Paris, Le Grand Rex, February 3 2026

This night, Paris briefly slipped into another era as Marty Supreme premiered at the Grand Rex, transforming the iconic cinema into a portal to the restless, smoke-filled New York of the early 1950s. Presented in person by director Josh Safdie, screenwriter Ronald Bronstein, and star Timothée Chalamet, the screening unfolded in an atmosphere charged with genuine cinephile excitement. This was not a conventional prestige event, but the French arrival of a film already surrounded by mythology, awards buzz, and a reputation for creative recklessness. As the lights went down, the unusually attentive silence in the room suggested that the audience sensed it too: Marty Supreme belongs to a rarer strain of American cinema, one fueled by obsession rather than polish.

Set in 1952, the film follows Marty Mauser, a fast-talking young hustler from New York’s Lower East Side who believes, against all odds and common sense, that table tennis will be his path to greatness. Loosely inspired by the life of legendary ping-pong player and con man Marty Reisman, Marty Supreme deliberately avoids the traditional biopic structure. Instead, it uses its protagonist as a lens through which to explore postwar American ambition, capitalism, and the intoxicating danger of believing too fiercely in oneself. Timothée Chalamet delivers a transformative, physically committed performance that has already been widely hailed as career-defining, supported by an eclectic ensemble including Gwyneth Paltrow, Odessa A’zion, Fran Drescher, and Abel Ferrara, all contributing to the film’s richly textured social world.

Timothée Chalamet at the Marty Supreme Paris premiere at Le Grand Rex

Timothée Chalamet at the Paris premiere of Marty Supreme. Photo: Boris Colletier / FlickDirect. All Rights Reserved.

What resonated strongly during the Paris premiere is the way Josh Safdie elevates an obscure sport into a cinematic arena charged with existential stakes. Shot in 35mm by Darius Khondji, the film embraces claustrophobic proximity, placing the camera uncomfortably close to faces and bodies, amplifying tension and vulnerability. Chalamet underwent months of intense training and performs many of his own stunts, reinforcing the film’s sense of physical exhaustion and masochistic commitment.

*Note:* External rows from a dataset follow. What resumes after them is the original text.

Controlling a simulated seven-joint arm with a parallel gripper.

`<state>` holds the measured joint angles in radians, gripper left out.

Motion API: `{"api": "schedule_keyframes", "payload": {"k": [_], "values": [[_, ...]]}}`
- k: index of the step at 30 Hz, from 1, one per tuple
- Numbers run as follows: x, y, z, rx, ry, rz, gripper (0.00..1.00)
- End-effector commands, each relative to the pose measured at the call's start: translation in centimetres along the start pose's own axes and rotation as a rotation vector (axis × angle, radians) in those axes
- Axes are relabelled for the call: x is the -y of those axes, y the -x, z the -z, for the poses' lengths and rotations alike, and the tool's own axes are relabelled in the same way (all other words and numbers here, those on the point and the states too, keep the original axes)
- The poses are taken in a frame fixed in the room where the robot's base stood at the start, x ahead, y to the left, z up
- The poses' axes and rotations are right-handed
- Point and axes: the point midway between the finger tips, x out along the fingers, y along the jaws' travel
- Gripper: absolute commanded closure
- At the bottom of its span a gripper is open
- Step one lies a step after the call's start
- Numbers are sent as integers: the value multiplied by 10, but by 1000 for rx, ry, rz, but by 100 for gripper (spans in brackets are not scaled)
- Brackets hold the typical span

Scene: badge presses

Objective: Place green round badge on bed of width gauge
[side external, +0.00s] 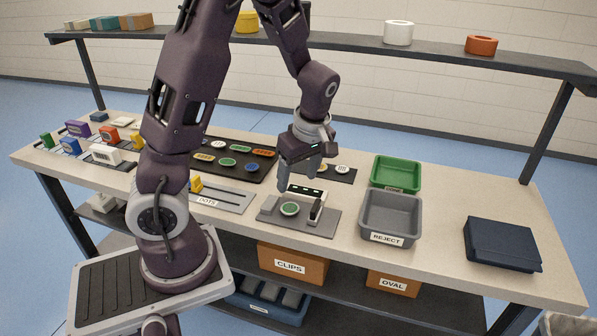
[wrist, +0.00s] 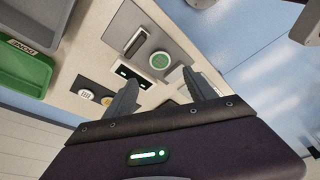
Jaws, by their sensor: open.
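A green round badge (side external: 289,209) with a pale rim lies on the grey bed of the width gauge (side external: 326,224). In the wrist view the badge (wrist: 159,60) sits flat on the gauge plate (wrist: 181,46), beside the white block with a small dark display (wrist: 128,73). A dark upright jaw stands to the right of the badge in the side view. My gripper (side external: 298,180) is open and empty, above and just behind the gauge. Its two fingers (wrist: 160,78) are spread apart, with the badge seen beyond the gap between them. Another green round badge (side external: 228,162) lies on the black tray.
The black tray (side external: 212,172) holds several coloured badges. A grey bin marked REJECT (side external: 391,218) and a green bin (side external: 397,174) stand right of the gauge. A grey slotted plate marked DOTS (side external: 225,198) is left. A dark blue case (side external: 502,243) lies far right.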

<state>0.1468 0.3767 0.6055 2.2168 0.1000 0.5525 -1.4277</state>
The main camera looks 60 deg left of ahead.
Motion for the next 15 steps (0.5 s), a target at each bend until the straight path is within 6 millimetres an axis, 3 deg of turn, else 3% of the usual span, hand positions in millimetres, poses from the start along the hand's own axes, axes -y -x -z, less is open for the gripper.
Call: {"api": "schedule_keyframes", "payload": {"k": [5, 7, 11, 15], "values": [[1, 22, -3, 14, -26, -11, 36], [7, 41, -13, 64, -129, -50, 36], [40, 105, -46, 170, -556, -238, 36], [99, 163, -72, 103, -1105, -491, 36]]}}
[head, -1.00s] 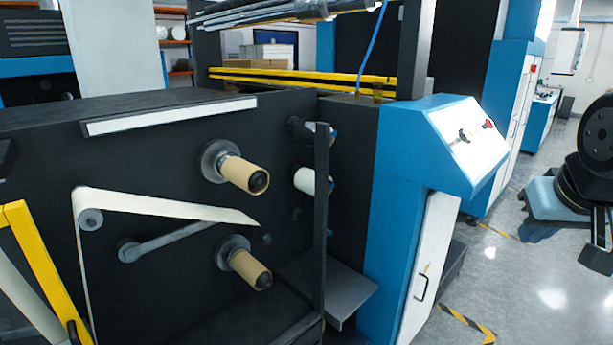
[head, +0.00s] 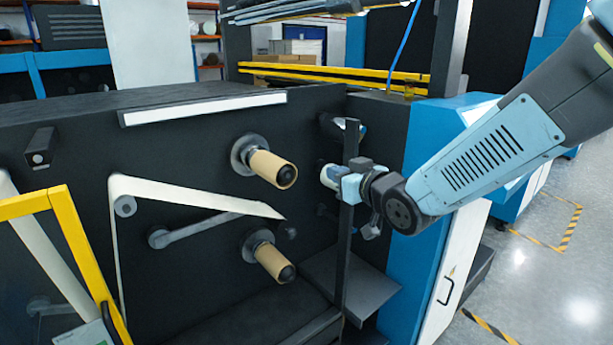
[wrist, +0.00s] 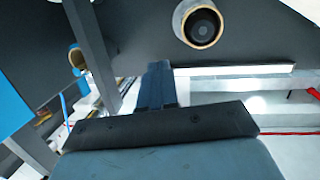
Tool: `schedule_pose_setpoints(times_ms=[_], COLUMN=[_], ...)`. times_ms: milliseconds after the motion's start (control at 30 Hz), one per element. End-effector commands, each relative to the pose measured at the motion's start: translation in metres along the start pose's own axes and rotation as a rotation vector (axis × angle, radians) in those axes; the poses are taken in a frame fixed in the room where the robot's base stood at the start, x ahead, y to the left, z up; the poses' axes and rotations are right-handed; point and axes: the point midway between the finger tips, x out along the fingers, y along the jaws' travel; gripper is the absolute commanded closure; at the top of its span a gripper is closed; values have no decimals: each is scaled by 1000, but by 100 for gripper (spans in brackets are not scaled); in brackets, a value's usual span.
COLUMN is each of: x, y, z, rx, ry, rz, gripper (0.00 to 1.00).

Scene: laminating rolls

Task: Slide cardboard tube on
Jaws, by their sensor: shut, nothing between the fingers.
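Two tan cardboard tubes sit around dark spindles on the machine's black side panel in the head view: an upper tube (head: 273,168) and a lower tube (head: 274,262). Both stick out toward the front right. My gripper (head: 347,186) is to the right of the upper tube, apart from it and near a dark upright post. In the wrist view my gripper (wrist: 158,72) is shut and empty. A cardboard tube (wrist: 179,22) shows nearly end-on above it, around a dark spindle core. Another tube end (wrist: 77,59) shows at the left.
The dark upright post (head: 348,235) stands close to my gripper. A white web (head: 190,194) runs across the panel to a point between the tubes. A grey shelf (head: 350,285) juts out below. The blue cabinet (head: 425,145) is behind my arm. Floor at the right is open.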

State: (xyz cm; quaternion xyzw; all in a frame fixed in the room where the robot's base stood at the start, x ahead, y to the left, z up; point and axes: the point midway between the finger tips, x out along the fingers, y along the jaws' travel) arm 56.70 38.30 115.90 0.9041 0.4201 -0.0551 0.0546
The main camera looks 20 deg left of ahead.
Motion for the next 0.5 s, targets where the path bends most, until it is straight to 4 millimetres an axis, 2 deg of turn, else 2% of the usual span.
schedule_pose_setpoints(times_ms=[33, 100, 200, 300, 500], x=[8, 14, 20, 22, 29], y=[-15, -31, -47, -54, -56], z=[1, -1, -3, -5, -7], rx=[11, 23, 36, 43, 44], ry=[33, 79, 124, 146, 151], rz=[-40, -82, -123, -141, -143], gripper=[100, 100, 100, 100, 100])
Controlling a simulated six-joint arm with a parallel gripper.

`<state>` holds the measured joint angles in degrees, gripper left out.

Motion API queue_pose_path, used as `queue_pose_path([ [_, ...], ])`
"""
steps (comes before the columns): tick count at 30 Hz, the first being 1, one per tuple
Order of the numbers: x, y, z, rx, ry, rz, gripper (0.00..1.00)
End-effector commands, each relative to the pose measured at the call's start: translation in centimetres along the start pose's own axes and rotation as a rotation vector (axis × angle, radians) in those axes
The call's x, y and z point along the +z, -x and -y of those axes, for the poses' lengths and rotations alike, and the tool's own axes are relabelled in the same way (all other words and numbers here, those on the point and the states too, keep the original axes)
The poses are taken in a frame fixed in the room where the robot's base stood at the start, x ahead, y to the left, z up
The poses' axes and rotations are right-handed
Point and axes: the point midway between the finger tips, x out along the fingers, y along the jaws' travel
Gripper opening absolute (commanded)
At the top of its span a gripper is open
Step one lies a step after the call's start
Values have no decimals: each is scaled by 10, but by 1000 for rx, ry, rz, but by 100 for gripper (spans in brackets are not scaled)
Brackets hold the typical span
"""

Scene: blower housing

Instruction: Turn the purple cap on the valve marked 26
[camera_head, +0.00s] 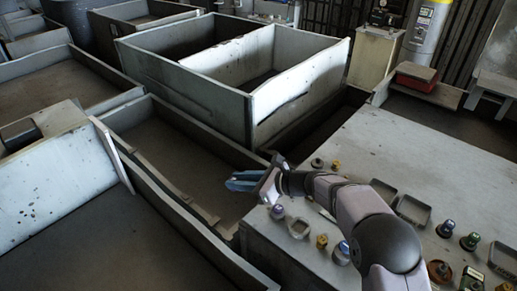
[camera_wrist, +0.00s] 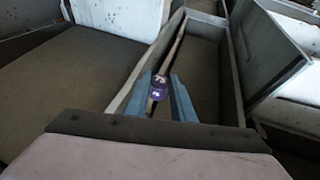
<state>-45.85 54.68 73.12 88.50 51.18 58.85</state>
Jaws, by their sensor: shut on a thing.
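My gripper (camera_head: 243,181) has blue fingers and reaches left, past the edge of the grey table and above the bin floor. In the wrist view, the gripper (camera_wrist: 160,95) is shut on a small purple-capped valve (camera_wrist: 158,88) held between the fingertips. It bears pale marks that are too small to read surely. In the head view the held valve is hard to make out against the fingers. Another small purple-topped piece (camera_head: 277,211) stands on the table near its left edge, apart from the gripper. Its marking cannot be read.
High-walled bins (camera_head: 190,80) fill the left and back. A red box (camera_head: 417,76) sits at back right.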

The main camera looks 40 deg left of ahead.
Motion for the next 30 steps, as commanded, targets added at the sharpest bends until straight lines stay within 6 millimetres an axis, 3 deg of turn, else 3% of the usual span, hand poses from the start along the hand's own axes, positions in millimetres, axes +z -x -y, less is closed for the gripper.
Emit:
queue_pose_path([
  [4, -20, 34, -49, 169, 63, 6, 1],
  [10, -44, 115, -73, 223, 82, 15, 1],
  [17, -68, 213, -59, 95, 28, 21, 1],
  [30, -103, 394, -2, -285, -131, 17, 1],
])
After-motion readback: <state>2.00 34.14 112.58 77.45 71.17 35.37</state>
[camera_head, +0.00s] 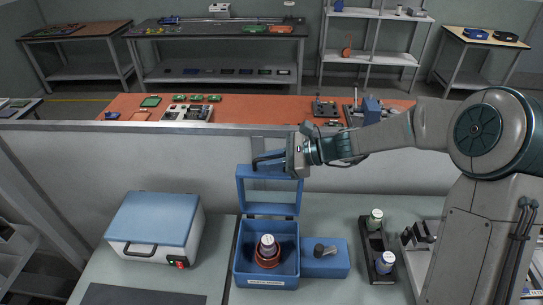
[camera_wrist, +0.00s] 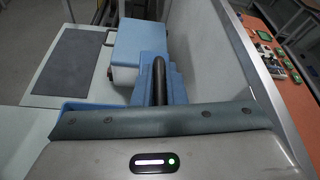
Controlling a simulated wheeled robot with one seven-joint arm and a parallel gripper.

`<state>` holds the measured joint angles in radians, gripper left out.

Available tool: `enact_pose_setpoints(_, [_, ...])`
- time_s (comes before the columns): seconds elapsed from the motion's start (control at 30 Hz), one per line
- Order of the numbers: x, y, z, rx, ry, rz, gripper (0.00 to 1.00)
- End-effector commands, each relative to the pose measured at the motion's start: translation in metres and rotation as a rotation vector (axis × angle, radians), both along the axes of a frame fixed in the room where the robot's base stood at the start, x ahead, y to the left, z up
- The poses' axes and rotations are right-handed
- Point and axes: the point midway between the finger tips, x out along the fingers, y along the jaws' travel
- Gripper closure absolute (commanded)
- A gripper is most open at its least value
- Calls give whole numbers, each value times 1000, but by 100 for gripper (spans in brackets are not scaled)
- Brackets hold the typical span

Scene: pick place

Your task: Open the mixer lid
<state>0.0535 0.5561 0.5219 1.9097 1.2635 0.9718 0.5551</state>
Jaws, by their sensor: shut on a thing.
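The mixer (camera_head: 242,262) is a blue box on the near bench, with a side block carrying a dark knob (camera_head: 322,250). Its blue lid (camera_head: 241,196) stands up roughly vertical at the back of the box, so the inside shows. In the box is a reddish-brown holder (camera_head: 267,261) with a white-topped container (camera_head: 267,242). My gripper (camera_head: 272,161) is at the top edge of the raised lid, shut on its dark handle. The wrist view shows the dark handle (camera_wrist: 159,78) against the blue lid; the fingertips are hidden there.
A blue-topped white case (camera_head: 152,229) stands left of the mixer. A dark rack (camera_head: 371,247) with two small containers is at the right. A low wall (camera_head: 150,160) runs behind, with an orange table (camera_head: 240,113) beyond. A dark mat (camera_head: 140,294) lies front left.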

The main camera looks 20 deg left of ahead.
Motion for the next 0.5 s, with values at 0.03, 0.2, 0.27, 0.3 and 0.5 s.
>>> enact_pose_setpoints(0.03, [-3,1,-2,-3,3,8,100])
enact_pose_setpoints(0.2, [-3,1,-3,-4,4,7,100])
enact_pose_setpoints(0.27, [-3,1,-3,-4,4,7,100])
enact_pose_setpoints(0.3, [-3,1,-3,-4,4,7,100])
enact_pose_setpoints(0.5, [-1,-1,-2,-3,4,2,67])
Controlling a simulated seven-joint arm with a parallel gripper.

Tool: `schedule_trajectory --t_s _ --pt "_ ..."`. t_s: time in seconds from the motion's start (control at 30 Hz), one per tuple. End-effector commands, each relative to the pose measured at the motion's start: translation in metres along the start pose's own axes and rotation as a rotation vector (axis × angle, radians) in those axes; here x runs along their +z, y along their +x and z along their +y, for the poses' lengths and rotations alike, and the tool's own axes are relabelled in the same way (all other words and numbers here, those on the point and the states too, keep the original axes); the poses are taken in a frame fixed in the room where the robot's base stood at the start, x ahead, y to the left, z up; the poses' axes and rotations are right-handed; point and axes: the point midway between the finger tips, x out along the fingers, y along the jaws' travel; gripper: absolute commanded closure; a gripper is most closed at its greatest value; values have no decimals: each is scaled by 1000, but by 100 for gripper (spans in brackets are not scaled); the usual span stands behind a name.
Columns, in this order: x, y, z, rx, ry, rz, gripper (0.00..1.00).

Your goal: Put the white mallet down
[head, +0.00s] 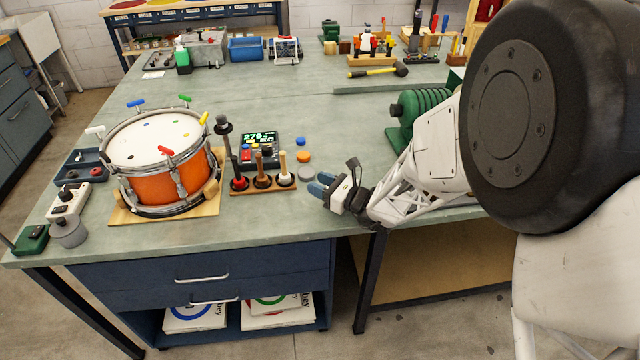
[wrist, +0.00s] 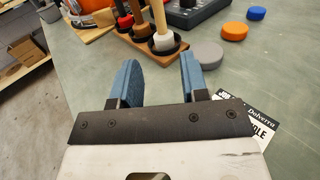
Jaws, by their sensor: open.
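The white mallet (head: 284,168) stands upright, head down, in the right-hand cup of the wooden rack (head: 262,189). In the wrist view the white mallet (wrist: 161,30) shows its pale handle and white head in a dark cup, beyond my fingers. My gripper (head: 321,185) is over the front of the bench, to the right of the rack. In the wrist view my gripper (wrist: 161,80) has its two blue fingers apart, with nothing between them. It does not touch the mallet.
Two other mallets, one red-headed (head: 238,180) and one brown (head: 262,178), stand in the same rack. An orange drum (head: 165,165) is to the left. A control box (head: 259,147) is behind the rack. Grey (head: 307,173), orange (head: 303,157) and blue (head: 300,141) discs lie near my gripper.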

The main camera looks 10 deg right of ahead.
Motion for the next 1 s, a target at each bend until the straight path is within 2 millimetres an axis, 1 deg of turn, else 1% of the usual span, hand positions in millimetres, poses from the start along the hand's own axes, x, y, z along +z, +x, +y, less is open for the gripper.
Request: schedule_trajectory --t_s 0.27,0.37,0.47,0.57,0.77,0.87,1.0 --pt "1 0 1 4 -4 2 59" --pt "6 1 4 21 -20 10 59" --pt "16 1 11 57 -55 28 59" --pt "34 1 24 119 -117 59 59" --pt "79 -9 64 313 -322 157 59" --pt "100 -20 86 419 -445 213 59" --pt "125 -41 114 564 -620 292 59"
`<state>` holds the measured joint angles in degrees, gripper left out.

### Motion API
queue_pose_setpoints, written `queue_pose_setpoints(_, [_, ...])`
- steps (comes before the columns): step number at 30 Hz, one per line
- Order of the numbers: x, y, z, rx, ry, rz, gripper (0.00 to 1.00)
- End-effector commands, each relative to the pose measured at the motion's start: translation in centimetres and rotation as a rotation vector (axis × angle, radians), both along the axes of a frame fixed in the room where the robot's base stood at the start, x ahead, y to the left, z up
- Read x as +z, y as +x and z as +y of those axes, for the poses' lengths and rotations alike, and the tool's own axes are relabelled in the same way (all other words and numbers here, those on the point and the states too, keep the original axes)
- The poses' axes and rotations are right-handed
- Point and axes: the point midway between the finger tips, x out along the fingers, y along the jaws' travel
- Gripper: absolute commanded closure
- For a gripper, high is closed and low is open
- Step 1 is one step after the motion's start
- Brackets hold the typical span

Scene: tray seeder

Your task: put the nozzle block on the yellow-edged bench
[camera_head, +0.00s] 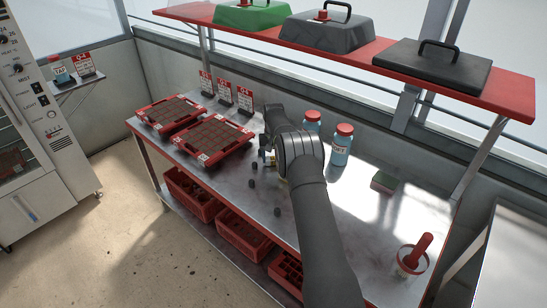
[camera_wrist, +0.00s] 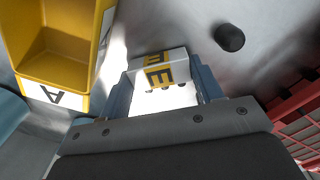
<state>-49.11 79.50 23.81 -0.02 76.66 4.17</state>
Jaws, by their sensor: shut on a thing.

Every detail, from period-accurate sets to grimy street textures, reflects Safdie’s obsession with authenticity and refusal to romanticize struggle.

Composer Daniel Lopatin’s score further enhances this restless energy, blending electronic elements with period influences to create a soundtrack that feels both rooted in its era and strangely timeless. The film constantly oscillates between comedy, desperation, and tragedy, a tonal boldness that drew audible reactions from the Paris audience as the story unfolded.

Already a major success for A24, Marty Supreme arrives in France with impressive box-office numbers and strong awards momentum. Yet what made its Paris premiere memorable was not the weight of accolades, but the universality of its themes. When the lights came back up at the Grand Rex, the applause felt less like polite recognition and more like acknowledgment of a film that understands how obsession, belief, and blind faith can momentarily reshape reality, both on screen and beyond.